[Items from a dataset]
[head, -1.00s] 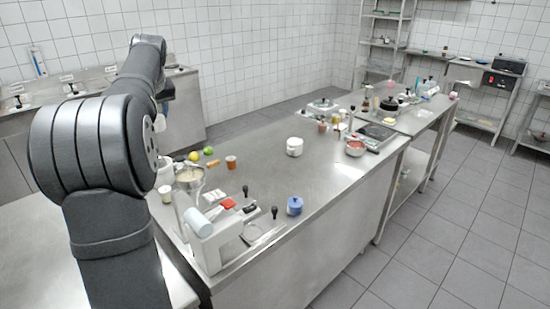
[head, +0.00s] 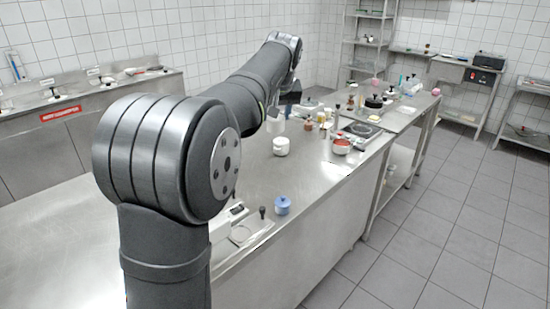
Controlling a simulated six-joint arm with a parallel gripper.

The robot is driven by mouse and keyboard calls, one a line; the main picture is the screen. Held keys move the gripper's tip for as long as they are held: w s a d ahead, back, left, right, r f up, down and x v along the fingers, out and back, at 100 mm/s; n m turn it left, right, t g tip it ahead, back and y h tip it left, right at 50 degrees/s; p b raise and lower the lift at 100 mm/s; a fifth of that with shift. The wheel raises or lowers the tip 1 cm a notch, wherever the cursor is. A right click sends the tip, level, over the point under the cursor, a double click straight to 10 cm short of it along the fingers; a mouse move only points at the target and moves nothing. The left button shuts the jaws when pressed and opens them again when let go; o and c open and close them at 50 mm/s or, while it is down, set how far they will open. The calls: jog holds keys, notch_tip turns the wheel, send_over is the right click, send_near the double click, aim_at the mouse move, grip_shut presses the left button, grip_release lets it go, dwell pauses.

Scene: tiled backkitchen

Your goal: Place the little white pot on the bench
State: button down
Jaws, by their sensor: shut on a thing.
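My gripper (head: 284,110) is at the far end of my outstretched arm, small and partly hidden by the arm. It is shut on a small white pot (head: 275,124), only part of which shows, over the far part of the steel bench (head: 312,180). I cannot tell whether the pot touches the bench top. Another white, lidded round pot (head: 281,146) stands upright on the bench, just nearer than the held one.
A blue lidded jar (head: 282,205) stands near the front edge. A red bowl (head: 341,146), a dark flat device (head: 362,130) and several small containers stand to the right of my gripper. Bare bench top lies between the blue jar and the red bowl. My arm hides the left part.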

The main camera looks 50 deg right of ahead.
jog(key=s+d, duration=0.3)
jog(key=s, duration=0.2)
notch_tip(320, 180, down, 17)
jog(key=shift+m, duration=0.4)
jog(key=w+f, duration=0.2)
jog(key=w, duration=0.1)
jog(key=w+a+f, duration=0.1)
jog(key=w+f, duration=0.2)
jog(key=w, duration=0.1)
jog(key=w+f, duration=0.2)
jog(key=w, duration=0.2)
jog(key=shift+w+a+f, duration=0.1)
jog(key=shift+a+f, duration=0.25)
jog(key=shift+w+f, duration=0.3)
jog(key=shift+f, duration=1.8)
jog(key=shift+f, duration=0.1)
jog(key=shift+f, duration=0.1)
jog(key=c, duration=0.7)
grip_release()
---
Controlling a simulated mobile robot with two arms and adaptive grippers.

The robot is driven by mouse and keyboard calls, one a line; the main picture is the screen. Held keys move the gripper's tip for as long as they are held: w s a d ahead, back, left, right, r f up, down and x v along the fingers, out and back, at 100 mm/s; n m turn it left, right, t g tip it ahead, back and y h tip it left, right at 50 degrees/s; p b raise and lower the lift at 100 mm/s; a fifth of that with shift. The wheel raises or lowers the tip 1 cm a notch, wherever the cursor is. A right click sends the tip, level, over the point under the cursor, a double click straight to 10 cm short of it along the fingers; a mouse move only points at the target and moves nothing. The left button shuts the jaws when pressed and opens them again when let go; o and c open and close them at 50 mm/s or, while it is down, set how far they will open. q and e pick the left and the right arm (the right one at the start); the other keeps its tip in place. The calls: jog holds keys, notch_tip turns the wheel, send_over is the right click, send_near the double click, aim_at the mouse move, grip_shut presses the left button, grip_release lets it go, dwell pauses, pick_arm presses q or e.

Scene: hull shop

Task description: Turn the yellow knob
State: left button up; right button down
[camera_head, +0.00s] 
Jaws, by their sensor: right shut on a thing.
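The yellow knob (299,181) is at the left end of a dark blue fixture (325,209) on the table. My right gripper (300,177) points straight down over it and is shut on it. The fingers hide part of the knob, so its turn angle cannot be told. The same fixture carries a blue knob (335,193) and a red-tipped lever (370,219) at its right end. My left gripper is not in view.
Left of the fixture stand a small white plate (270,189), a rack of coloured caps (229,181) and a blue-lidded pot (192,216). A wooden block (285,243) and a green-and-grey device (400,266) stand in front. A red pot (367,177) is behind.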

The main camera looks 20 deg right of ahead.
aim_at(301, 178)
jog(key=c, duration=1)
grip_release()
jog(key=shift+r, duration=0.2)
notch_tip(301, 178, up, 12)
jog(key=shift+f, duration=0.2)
...
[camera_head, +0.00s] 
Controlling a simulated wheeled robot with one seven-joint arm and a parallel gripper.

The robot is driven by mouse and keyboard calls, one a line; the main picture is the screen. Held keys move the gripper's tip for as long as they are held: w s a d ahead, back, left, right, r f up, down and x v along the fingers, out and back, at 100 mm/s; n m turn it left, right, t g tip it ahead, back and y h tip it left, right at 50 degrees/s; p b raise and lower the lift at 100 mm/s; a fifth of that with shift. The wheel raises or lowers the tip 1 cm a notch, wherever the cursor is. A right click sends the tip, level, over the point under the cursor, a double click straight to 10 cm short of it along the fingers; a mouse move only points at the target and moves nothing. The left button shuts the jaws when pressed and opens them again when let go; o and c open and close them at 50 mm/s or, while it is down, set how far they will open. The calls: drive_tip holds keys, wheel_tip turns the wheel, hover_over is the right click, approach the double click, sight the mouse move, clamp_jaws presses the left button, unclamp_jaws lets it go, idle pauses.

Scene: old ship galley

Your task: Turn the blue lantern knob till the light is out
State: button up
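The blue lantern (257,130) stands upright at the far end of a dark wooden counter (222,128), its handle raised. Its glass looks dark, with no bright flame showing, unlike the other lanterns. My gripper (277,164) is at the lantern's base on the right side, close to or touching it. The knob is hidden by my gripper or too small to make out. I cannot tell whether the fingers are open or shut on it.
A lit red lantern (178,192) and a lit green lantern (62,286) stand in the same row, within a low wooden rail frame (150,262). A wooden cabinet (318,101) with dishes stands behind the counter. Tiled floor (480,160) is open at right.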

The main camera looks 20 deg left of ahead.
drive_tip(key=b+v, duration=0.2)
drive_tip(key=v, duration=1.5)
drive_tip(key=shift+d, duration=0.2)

■ **EXERCISE DETAILS**
Your job is to reproduce the lines from the one with "[head, -1.00s]" through the one with "Controlling a simulated six-joint", both kept, exactly as they are. Leave out the pictures.

■ **OUTPUT FOR THIS TASK**
[head, -1.00s] 
[head, +0.00s] 
Controlling a simulated six-joint arm with a parallel gripper.

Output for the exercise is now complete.